Após o relatório se tornar público, Carlsen tweetou que não jogaria mais contra Niemann porque ele “trapaceou mais – e mais recentemente – do que ele reconheceu publicamente”, justificando que o progresso e a pontuação de seu adversário haviam escalado de forma inusual e, na sua percepção, Niemann sequer estava totalmente concentrado na partida presencial entre eles.

Ainda com o cenário do xadrez inflamado por essa polêmica, em 20 de outubro de 2022 Niemann protocolou a ação pleiteando mais de 100 milhões de dólares em indenizações, o equivalente a 521 milhões de reais, e disponibilizou o documento em sua integralidade, também por meio de um tweet.

No processo judicial, Niemann alega que Carlsen teria “arruinado” sua carreira com falas difamatórias, buscando colocá-lo na “lista negra” da profissão, pois os torneios patrocinados por empresas afiliadas a Carlsen estariam deixando de convidá-lo a jogar após as manifestações públicas do campeão mundial.
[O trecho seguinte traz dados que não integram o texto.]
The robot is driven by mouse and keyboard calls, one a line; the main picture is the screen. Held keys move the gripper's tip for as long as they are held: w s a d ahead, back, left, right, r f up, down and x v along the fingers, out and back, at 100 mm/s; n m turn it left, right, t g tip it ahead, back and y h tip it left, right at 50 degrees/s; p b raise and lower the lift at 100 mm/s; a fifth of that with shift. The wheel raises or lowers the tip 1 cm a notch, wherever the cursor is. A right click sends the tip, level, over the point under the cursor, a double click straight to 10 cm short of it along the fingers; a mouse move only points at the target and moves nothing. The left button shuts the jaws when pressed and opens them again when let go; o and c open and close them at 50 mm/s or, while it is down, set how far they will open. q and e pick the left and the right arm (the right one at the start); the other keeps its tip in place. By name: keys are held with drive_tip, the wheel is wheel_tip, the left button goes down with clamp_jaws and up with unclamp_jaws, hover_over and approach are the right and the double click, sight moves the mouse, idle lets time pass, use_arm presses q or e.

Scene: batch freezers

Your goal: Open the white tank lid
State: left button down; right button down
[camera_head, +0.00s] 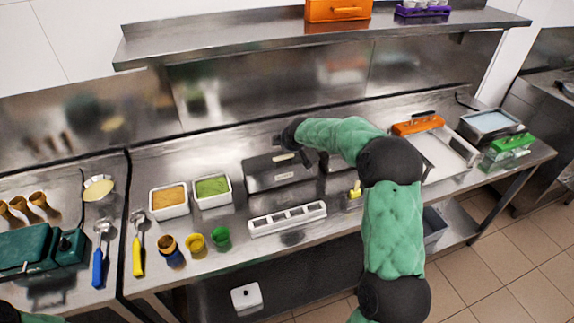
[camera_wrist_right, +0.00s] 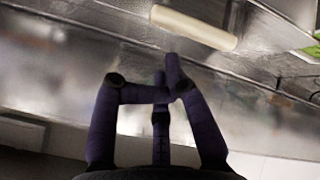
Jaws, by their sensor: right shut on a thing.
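A steel lid (camera_head: 268,178) covers a tank set into the counter near the middle of the head view. A pale bar handle (camera_head: 284,157) shows at its far edge; a cream bar also shows in the right wrist view (camera_wrist_right: 195,27). Whether this is the white tank is not clear. My right gripper (camera_head: 300,157) is over the lid's far right part, beside the handle. Its fingers (camera_wrist_right: 168,92) are drawn together in the wrist view; the exact contact is hard to see. My left gripper is out of view.
Two food pans, one orange (camera_head: 169,199) and one green (camera_head: 212,190), stand left of the lid. A white slotted holder (camera_head: 288,218) lies in front. Several small cups stand at the counter edge. A steel shelf (camera_head: 320,38) hangs above.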

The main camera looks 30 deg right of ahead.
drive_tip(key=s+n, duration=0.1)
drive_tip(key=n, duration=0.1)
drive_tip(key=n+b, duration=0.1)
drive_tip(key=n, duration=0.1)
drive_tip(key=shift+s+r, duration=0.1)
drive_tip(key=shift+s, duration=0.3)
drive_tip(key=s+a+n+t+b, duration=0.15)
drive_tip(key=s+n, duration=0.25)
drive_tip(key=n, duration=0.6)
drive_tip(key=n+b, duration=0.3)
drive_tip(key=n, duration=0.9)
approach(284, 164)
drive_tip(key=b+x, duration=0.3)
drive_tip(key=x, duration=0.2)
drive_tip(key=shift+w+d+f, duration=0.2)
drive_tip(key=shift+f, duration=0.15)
Além disso, partidas que ele teria com jogadores famosos haveriam sido canceladas, e ele estaria com dificuldade em conseguir emprego como professor em escolas conceituadas, o que prejudicaria sua própria subsistência, já que o xadrez seria a sua única forma de sustento desde os seus 16 anos de idade.
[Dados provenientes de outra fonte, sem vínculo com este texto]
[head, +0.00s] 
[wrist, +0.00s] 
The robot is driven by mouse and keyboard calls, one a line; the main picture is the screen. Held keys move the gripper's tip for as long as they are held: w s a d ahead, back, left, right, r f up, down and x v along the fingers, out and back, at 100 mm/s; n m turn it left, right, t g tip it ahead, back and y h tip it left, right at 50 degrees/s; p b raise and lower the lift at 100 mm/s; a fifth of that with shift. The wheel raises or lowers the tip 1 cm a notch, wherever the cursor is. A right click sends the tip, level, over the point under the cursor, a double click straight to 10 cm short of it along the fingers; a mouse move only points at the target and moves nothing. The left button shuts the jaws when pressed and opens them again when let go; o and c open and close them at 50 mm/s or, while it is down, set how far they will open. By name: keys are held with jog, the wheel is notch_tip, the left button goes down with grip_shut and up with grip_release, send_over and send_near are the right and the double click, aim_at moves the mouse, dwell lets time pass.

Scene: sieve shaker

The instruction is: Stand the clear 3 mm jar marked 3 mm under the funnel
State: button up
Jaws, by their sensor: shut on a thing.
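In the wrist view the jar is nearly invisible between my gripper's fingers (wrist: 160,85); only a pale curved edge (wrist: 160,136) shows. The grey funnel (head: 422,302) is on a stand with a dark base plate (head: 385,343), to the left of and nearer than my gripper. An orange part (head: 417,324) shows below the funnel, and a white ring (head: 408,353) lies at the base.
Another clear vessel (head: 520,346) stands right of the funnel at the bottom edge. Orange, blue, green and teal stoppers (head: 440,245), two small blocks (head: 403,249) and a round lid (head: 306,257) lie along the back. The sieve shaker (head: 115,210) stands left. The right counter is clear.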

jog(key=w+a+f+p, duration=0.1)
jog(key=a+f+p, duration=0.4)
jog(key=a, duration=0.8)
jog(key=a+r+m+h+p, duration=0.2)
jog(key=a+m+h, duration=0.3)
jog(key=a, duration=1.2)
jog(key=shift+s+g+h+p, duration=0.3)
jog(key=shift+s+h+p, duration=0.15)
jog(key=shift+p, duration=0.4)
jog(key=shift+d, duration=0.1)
Niemann relata, também, que a plataforma Chess.com teria o banido para dar suporte às palavras de Carlsen e Nakamura, parceiro da Chess.com e um streamer relevante no mundo do xadrez, teria postado horas de conteúdo visando amplificar as alegações de Carlsen.

Os pedidos de Niemann se fundamentam na Lei Sherman Antitruste, com a justificativa de que está ocorrendo interferência ilícita em contratos e expectativas de negócios e conspiração civil, pois, segundo o autor, Carlsen teria o difamado após perder a partida para manter sua fama de “rei do xadrez”, manter a lucratividade de sua marca-multimilionária e garantir que a venda de sua empresa (Play Magnus Group) à Chess.com, um negócio envolvendo cerca de 83 milhões de dólares, não restasse prejudicada.

Pelas cifras envolvendo a incorporação da Play Magnus Group pela Chess.com, vê-se que a polvorosa não se justifica somente pela discussão entre dois grandes nomes do mundo do xadrez e a ávida curiosidade humana, mas está circundada por interesses econômicos.

Em que pese o resultado da ação – se superada eventual arguição de incompetência de jurisdição – traga consigo, certamente, um impacto financeiro, seja pelo recebimento, por parte do Niemann, de uma vultuosa indenização, seja pela conclusão da fusão de duas empresas gigantescas do ramo do xadrez, a grande problemática se fundamenta em uma característica relevante a todas as pessoas, sejam físicas ou jurídicas: a reputação.

Se Carlsen fez uso de sua sólida reputação e de seu histórico enquanto enxadrista profissional para garantir os lucros da venda de sua empresa à maior plataforma de xadrez on-line do mundo e conter uma eventual ameaça à sua fama de “rei do xadrez”, o fez com esperteza, pois não disse, com todas as letras, ter deixado o torneio porque seu adversário trapaceou, apenas inseriu um vídeo com possível mensagem adjacente e de caráter subjetivo em seu anúncio de saída da competição, deixando que o apetite das pessoas por conflito fizesse o resto. E, certamente, o fato de Niemann ter assumido publicamente que trapaceou em partidas virtuais quando mais jovem o ajudou em seu intento.

Dessa forma, para que Niemann vença a ação não bastará provar que Carlsen faltou com a verdade ao dizer que ele “trapaceou mais e mais recentemente” do que o assumido publicamente, mas deverá demonstrar que o campeão mundial agiu com verdadeira malícia, muitas vezes compreendida no direito americano como desprezo à potencial falsidade de um dado ou informação e às consequências de seu repasse.

Os danos que vêm atingindo Niemann, por sua vez, são inegáveis – basta ler alguns comentários depreciativos dirigidos a ele em suas redes sociais. Poderiam, contudo, serem diminutos caso o promissor enxadrista tivesse buscado consultoria jurídica antes de publicizar sua expulsão da plataforma do Chess.com e de reconhecer ter trapaceado em partidas virtuais quando mais jovem, fornecendo mais munição aos seus opositores.

O jovem jogador enxergou o Direito da forma que as pessoas usualmente o veem: como instrumento de litígio, de reparação, como uma tentativa de “consertar o que foi quebrado”. A garantia de direitos, porém, possui uma bela faceta ainda pouco reforçada no imaginário popular: o viés preventivo.

Se Hans Niemann tivesse agido com prudência e tomado medidas jurídicas preventivas, sua reputação poderia não ter permanecido intocada, mas poderia, muito provavelmente, ter “apanhado menos”. E, enquanto as pessoas preferirem gastar com litígio em vez de investir em prevenção, bolsos continuarão se esvaziando e reputações continuarão sendo destruídas.

Uma coisa, porém, é certa: enquanto a humanidade povoar o mundo, o ser humano sempre mostrará interesse pela vida alheia e seus conflitos. E isso algoritmo algum poderá cessar ou substituir.